Renato Pennisi è nato a Catania nel 1957 dove esercita la professione di avvocato. Vincitore del premio Eugenio Montale nel 1986. A questo riconoscimento è seguita una lunga e ricca carriera di pubblicazioni non solo di opere di poesia, ma anche di narrativa e teatro in lingua e in dialetto. Insomma un autore importante, versatile saldamente ancorato alla “tradizione” novecentesca, ma capace di cogliere lo spirito dei tempi che via via ha attraversato. Un autore quindi con una sua precisa identità culturale, letteraria che si spende con coerenza ed efficacia anche in questa nuova raccolta “L’impazienza”.

Come è nelle corde dell’autore, il paesaggio, l’ambiente della Sicilia sono montalianamente protagonisti con simboli, allusioni, descrizioni, ma soprattutto con scarti ed irruzioni linguistiche raffinate ed eleganti. La raccolta è costruita attorno ad alcuni nodi portanti: la dolente riflessione sulla transitorietà del tempo e della vita; la necessità di raccontare di storie, genti, incontri, luoghi, affetti; la dimensione esistenziale e filosofica, mediata poeticamente, che penetra con la leggerezza del bisturi nella carne delle nostre necessarie imperfezioni.
Ma il libro è anche una riflessione sulla funzione della parola, sul ruolo del linguaggio poetico che appare “lo strumento” fondamentale per restare in piedi, saldi nella nostra imperfezione, sulla “linea di confine” tra la “terrà dell’amor proprio/ e terra che devi costruire”. Senza retorica, ma con lucidità, il poeta si mette a distanza per meglio vedere le cose che, reattive, tentano ci trascinarlo nel loro gorgo.

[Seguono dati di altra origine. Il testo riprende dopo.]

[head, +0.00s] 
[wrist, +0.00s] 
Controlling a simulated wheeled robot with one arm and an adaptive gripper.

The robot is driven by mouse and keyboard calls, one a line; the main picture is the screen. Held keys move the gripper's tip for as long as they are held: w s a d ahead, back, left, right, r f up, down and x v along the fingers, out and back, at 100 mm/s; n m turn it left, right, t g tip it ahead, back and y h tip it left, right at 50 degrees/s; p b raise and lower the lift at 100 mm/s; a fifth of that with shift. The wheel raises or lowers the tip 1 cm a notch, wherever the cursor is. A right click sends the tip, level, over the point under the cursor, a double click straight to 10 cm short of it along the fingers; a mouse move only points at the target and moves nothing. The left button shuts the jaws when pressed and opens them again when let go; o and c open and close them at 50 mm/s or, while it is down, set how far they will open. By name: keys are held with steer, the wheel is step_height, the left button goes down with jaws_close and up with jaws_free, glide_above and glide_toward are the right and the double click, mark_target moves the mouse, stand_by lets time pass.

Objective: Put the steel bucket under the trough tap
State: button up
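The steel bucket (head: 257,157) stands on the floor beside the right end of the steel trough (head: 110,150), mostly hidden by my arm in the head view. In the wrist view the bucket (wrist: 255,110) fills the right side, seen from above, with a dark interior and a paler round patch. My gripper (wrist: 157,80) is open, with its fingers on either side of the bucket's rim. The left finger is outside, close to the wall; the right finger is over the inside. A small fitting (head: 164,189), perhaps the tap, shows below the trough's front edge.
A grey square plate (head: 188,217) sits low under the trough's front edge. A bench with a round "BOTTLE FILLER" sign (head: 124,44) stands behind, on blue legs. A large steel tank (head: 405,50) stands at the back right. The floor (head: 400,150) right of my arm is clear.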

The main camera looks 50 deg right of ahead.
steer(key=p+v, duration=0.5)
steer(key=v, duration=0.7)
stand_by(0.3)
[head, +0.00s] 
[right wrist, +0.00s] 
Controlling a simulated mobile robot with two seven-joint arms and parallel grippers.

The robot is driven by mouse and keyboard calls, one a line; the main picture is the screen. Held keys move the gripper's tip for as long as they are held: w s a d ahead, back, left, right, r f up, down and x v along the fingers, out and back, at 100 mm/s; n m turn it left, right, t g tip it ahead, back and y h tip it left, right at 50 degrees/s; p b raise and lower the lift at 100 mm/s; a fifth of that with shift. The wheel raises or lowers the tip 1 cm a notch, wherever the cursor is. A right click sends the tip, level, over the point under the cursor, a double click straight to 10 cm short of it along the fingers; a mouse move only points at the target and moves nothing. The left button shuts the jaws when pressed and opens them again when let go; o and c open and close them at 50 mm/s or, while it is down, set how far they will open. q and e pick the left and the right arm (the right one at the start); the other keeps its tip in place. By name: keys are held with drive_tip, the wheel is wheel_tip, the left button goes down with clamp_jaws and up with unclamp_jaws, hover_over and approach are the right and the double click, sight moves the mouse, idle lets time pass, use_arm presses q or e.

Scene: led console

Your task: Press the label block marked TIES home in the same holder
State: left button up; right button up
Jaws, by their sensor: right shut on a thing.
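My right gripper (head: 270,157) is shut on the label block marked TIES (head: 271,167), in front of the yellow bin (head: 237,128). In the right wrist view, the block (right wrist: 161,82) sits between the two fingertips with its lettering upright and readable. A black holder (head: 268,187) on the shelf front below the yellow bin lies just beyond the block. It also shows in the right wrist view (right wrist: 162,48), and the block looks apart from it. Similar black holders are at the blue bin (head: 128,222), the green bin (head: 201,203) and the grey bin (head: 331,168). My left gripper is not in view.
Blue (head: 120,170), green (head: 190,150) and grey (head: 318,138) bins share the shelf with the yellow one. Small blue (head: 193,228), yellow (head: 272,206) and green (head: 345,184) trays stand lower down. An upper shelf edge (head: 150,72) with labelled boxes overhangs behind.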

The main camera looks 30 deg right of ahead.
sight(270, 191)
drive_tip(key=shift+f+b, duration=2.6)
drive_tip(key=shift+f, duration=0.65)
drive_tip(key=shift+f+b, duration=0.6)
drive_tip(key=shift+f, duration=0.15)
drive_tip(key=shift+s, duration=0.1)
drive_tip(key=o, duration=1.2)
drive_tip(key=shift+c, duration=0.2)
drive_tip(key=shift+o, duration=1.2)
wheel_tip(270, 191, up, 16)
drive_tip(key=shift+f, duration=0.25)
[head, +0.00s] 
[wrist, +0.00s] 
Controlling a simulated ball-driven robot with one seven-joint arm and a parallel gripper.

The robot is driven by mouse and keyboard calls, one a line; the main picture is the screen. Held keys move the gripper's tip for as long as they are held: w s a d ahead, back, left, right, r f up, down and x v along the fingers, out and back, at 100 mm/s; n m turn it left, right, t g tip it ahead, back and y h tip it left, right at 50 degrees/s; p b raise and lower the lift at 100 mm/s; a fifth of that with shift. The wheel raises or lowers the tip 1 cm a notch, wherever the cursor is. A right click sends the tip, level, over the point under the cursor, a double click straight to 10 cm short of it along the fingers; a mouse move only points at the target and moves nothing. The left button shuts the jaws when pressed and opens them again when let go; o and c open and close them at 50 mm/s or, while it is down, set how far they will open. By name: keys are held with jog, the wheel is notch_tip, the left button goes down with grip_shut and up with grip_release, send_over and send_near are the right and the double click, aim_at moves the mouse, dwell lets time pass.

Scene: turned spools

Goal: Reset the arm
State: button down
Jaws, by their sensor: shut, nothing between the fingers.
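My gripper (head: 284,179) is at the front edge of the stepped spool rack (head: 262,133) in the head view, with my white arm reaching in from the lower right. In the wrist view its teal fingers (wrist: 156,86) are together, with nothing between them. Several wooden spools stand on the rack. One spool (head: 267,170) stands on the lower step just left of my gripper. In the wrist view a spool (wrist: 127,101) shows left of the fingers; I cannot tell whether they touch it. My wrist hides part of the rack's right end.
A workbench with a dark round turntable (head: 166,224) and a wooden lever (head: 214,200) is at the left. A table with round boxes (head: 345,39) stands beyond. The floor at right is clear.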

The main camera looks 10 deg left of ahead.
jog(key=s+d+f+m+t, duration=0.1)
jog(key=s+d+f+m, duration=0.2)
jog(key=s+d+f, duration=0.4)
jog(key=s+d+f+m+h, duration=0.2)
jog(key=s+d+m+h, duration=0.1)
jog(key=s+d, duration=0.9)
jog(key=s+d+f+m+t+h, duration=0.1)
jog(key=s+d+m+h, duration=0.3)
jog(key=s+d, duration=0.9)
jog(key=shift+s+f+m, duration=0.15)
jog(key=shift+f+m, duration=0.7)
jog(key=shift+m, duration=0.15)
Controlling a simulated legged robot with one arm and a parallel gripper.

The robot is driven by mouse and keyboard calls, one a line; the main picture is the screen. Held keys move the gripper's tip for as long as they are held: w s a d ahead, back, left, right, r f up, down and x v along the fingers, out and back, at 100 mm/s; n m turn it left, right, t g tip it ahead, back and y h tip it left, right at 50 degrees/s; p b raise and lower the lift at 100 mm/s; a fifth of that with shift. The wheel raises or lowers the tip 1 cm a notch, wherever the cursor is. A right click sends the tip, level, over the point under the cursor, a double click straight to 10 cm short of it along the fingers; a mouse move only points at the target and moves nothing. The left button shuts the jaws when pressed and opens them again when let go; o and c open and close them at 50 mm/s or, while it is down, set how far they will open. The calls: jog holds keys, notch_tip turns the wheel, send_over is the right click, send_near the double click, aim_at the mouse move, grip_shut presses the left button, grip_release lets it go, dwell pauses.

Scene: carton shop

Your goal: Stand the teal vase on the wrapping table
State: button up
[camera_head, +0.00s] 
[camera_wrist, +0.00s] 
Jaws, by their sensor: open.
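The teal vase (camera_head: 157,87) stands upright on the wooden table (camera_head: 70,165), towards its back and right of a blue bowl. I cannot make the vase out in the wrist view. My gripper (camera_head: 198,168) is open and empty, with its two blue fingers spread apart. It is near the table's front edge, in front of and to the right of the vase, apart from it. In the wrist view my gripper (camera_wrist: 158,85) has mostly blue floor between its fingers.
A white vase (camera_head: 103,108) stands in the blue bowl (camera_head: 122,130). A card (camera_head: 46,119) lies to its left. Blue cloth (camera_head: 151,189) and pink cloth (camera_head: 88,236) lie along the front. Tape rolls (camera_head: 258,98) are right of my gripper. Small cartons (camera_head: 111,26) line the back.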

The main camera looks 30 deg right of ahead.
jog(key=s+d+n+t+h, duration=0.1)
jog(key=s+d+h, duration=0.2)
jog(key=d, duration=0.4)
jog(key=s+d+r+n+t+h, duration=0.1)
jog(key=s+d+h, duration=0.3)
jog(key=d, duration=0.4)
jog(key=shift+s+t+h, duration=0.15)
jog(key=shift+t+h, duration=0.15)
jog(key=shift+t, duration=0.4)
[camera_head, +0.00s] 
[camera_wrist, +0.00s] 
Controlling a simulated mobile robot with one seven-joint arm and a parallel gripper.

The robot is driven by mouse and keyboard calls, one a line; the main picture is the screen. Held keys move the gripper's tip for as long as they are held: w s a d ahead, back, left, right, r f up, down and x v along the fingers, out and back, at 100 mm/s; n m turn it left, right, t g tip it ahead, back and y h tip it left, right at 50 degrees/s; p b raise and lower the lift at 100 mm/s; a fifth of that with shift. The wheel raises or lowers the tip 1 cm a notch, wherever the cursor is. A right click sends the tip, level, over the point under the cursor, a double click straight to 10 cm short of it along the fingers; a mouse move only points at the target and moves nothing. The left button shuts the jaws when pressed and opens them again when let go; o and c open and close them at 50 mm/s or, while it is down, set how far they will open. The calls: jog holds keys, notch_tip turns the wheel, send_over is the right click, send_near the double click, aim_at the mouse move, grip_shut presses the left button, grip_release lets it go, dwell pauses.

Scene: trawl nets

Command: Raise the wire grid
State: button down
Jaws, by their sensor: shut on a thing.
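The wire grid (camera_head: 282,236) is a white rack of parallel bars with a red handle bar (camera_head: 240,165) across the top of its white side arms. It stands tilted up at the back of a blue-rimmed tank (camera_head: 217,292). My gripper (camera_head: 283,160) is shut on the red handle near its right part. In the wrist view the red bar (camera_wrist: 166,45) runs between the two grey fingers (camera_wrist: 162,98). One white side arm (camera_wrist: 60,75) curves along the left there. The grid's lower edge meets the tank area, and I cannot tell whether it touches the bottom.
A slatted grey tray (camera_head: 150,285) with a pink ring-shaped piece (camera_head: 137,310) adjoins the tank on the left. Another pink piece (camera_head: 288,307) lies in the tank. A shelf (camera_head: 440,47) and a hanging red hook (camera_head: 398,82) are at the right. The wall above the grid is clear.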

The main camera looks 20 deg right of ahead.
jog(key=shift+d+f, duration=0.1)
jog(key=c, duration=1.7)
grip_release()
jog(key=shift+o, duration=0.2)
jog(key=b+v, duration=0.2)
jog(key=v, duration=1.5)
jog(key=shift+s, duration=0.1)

Non inganni il titolo: il tema non è la “fuga in avanti del tempo, l’umana impazienza di crescere, capire tutto e subito della vita”, ma è il tema opposto, la pazienza “che occorre e soccorre di necessità quanto più acuta e malinconica è la meditazione, il ragionamento… incessante la cerca delle sedimentate pagine del tempo e della storia; ché il tempo qui non si dà nel significato di infinito, piuttosto quello minuto cui apparteniamo, il tempo piccolo che avanza veloce, e accatasta gli avvenimenti giorno dopo giorno”. (Maria Gabriella Canfarelli).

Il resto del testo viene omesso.